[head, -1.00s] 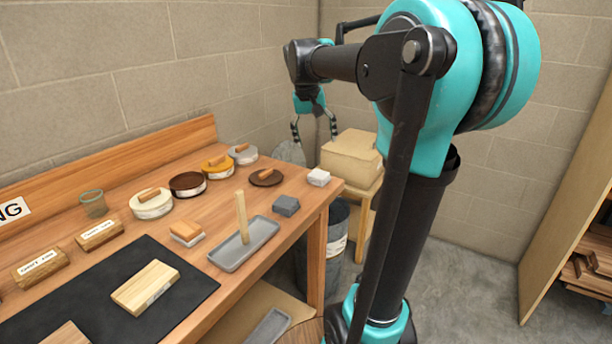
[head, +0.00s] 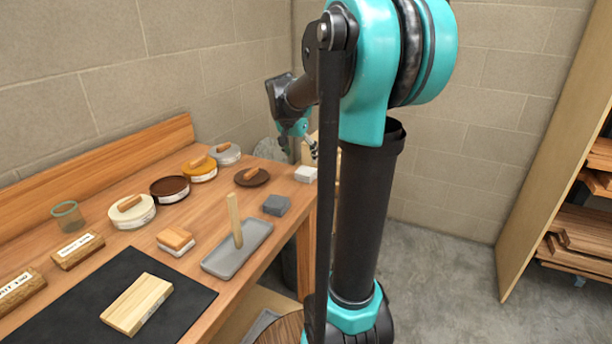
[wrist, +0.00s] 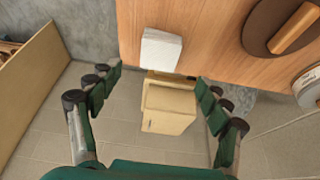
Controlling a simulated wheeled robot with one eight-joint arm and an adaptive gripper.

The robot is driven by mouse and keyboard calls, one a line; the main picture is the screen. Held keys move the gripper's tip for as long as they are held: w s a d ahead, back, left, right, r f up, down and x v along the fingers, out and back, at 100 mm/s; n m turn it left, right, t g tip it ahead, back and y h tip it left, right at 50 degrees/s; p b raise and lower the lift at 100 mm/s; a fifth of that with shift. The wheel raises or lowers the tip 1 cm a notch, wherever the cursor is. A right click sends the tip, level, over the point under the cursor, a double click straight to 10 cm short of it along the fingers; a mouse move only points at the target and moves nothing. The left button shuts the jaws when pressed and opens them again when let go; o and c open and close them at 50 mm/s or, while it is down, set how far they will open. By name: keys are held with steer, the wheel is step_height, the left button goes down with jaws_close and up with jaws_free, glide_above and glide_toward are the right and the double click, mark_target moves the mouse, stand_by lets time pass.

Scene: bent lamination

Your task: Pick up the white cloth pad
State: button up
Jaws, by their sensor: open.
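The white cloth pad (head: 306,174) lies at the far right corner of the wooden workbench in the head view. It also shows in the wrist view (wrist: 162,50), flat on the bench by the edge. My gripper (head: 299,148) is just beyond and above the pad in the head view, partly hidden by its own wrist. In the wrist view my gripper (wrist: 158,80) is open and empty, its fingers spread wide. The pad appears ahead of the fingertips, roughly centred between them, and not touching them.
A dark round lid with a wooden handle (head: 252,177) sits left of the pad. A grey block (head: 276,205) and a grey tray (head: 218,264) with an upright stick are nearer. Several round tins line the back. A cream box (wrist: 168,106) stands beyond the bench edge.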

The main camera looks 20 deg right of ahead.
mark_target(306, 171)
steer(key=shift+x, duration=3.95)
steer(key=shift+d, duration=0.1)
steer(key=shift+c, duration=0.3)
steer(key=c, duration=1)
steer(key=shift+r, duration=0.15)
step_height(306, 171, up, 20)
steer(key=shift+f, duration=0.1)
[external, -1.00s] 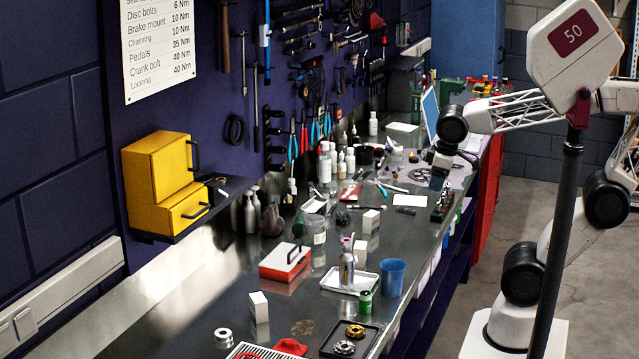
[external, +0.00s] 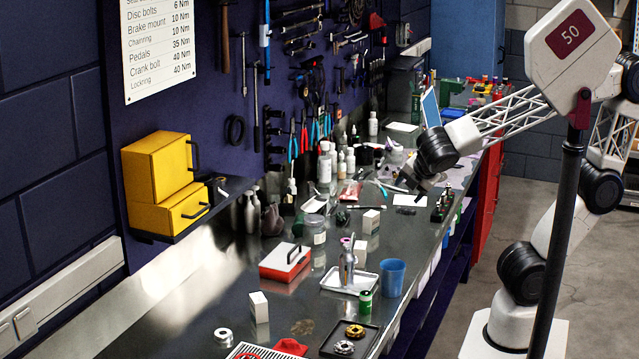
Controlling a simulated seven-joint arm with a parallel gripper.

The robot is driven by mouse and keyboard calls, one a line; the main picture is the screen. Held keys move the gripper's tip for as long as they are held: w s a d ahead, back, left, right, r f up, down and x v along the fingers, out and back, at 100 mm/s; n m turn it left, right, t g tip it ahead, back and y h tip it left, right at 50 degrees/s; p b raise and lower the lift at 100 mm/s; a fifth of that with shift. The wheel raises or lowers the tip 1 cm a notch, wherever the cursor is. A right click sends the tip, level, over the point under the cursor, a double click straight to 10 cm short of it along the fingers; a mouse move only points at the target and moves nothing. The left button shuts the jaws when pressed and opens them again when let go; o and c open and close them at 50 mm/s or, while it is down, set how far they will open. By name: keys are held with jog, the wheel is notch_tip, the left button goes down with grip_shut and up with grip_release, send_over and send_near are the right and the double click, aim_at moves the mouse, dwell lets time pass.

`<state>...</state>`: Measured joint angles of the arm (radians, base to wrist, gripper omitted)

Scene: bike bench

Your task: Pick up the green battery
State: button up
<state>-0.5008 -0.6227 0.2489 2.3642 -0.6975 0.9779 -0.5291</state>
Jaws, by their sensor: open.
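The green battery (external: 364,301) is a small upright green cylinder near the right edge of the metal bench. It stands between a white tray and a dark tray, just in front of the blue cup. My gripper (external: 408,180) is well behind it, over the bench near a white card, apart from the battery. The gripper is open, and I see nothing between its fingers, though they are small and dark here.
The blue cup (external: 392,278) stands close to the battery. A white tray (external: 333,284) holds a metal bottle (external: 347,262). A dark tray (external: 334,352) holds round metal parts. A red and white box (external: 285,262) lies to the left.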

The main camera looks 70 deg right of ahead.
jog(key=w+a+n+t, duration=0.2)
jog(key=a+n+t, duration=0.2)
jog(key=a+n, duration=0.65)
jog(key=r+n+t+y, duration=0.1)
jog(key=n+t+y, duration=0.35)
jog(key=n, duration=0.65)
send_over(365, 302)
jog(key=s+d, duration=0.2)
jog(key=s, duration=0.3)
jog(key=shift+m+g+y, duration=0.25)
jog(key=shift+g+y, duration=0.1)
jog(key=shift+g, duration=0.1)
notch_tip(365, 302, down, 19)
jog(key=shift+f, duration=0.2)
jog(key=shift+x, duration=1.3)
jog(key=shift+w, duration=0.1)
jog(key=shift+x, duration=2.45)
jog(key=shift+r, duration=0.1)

....

» **WRITTEN INSTRUCTION**:
Using the records given above, list every line that includes the word "simulated".

» **RESPONSE TO THIS TASK**:
Controlling a simulated wheeled robot with one eight-joint arm and an adaptive gripper.
Controlling a simulated seven-joint arm with a parallel gripper.

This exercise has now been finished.